### DATASET EXCERPT
+ + + +
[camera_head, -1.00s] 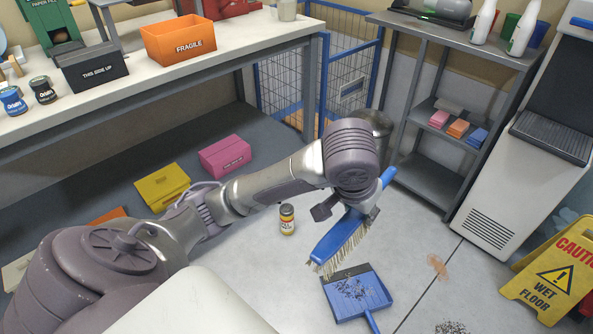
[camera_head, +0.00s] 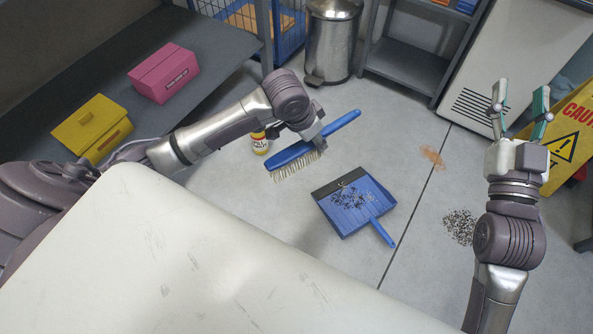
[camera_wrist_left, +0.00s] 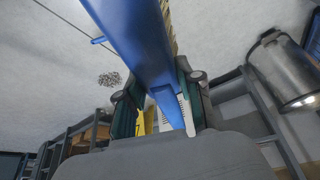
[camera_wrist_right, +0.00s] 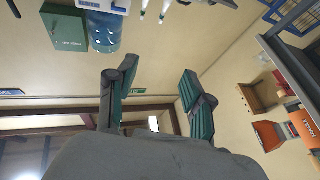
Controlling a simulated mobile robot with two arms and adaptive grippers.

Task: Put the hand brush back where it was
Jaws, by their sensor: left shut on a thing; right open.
+ + + +
### EXERCISE AIM
Copy exactly the lines of the listing above, beginning at the line with "Task: Put the hand brush back where it was" and ending at its final line; write out nothing else.

### PROBLEM SOLUTION
Task: Put the hand brush back where it was
Jaws, by their sensor: left shut on a thing; right open.

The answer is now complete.